The Great AI Paradox
Why the next generation of breakout products will be both blisteringly fast and unmistakably crafted.
1. Setting the Stage
Generative AI has collapsed product‑development cycles from months to days, yet users complain that too much new software feels rushed and soulless.
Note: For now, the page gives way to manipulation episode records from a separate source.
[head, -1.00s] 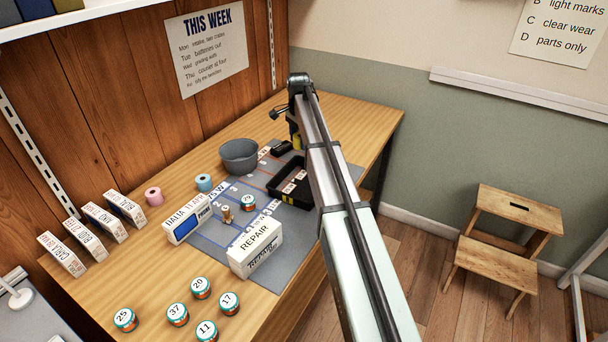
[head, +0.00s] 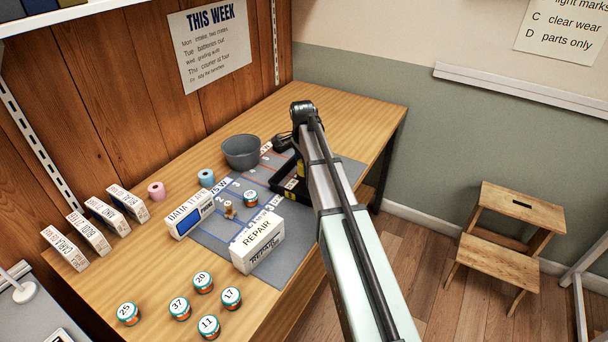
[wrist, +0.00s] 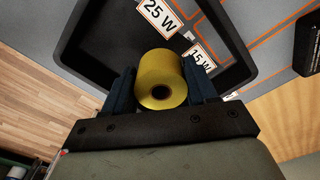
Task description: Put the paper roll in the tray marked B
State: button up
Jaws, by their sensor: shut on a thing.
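A yellow paper roll (wrist: 160,78) is between the two fingers of my gripper (wrist: 163,88) in the wrist view, with its round end and dark core facing the camera. My gripper is shut on it. In the head view the black tray (head: 281,192) is partly behind my arm, which also hides most of the gripper. I cannot read a B on it.
A grey bowl (head: 241,153) stands left of the tray. White boxes line the left side. The front wooden tabletop has free room.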

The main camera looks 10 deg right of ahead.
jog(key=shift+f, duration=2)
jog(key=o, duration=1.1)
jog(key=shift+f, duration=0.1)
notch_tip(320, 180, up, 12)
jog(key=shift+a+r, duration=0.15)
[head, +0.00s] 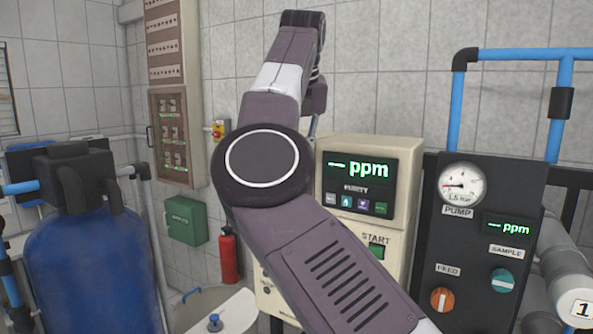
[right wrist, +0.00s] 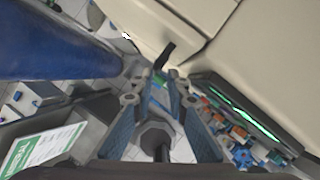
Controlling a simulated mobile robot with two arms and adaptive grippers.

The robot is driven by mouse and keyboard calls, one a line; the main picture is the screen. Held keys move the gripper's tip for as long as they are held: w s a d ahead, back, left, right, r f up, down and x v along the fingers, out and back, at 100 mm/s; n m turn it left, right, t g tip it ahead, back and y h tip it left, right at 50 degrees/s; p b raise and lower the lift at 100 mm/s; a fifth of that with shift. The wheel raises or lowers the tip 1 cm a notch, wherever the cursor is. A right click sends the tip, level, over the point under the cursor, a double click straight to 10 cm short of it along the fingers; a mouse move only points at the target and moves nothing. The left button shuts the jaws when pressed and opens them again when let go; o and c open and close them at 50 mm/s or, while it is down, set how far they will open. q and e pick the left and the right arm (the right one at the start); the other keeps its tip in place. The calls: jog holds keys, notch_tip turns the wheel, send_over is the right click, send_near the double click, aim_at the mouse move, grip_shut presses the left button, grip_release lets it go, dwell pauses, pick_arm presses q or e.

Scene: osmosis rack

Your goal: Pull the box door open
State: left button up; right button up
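A tall beige wall box (head: 190,60) stands at the left in the head view, with a dark-framed glazed door (head: 172,130) showing green-lit parts inside. In the right wrist view, a pale box surface (right wrist: 190,25) fills the top, with a short black handle-like bar (right wrist: 166,54) on or in front of it. My left gripper is not in view.
A blue tank (head: 90,270) stands at the left, with a green wall box (head: 187,220) and a red extinguisher (head: 228,257) behind. A beige ppm unit (head: 405,185) and a dark gauge panel (head: 470,270) stand at the right. A dark-framed window with coloured parts (right wrist: 235,130) shows in the wrist view.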

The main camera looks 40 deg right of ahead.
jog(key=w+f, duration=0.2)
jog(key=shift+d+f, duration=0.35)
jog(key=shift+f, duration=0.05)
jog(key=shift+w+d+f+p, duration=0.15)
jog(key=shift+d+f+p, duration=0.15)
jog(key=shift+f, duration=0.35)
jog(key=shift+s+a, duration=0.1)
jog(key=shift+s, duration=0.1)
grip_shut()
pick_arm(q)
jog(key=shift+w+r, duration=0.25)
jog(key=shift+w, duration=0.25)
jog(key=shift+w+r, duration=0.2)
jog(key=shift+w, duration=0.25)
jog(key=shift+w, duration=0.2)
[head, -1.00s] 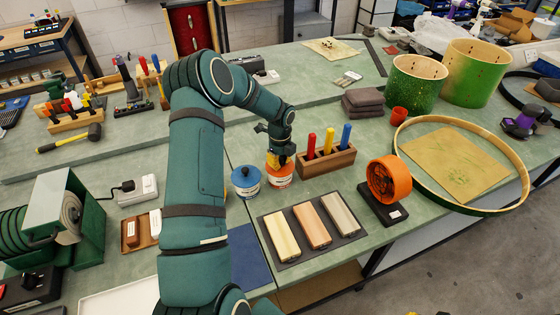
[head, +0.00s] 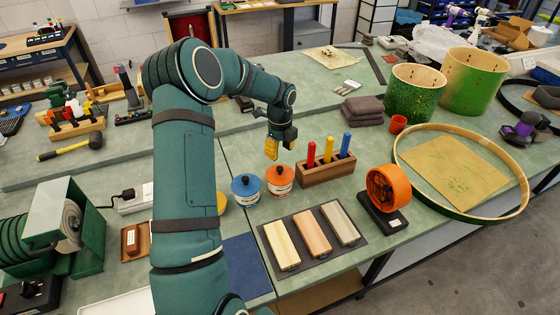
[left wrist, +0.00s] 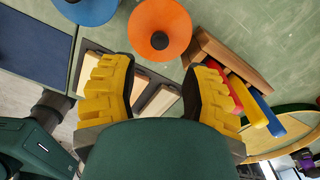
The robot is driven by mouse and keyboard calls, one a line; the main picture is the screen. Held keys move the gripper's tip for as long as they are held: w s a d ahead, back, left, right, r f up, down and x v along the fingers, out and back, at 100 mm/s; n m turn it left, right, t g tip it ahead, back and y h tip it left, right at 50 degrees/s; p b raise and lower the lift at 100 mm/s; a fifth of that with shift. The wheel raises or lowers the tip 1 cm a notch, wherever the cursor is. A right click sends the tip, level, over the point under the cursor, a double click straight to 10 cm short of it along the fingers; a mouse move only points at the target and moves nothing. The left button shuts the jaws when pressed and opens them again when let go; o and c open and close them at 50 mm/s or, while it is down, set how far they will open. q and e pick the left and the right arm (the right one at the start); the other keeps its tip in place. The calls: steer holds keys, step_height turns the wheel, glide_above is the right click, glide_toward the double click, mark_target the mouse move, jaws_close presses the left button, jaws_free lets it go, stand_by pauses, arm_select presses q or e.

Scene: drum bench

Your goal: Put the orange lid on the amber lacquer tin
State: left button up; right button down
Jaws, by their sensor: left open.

Two essays crystallise the tension:
“Speed × AI” by VC firm NFX—a manifesto that says the only moat left is velocity.
“Why is quality so rare?” by Linear—a rallying cry for a renaissance of craft.
Understanding these apparently opposing gospels is the first step toward synthesising them.
Sources
NFX – “Speed × AI”, https://www.nfx.com/post/ai-speed
Linear – “Why is quality so rare?”, https://linear.app/blog/why-is-quality-so-rare
2. The Velocity Gospel — NFX’s “Speed × AI”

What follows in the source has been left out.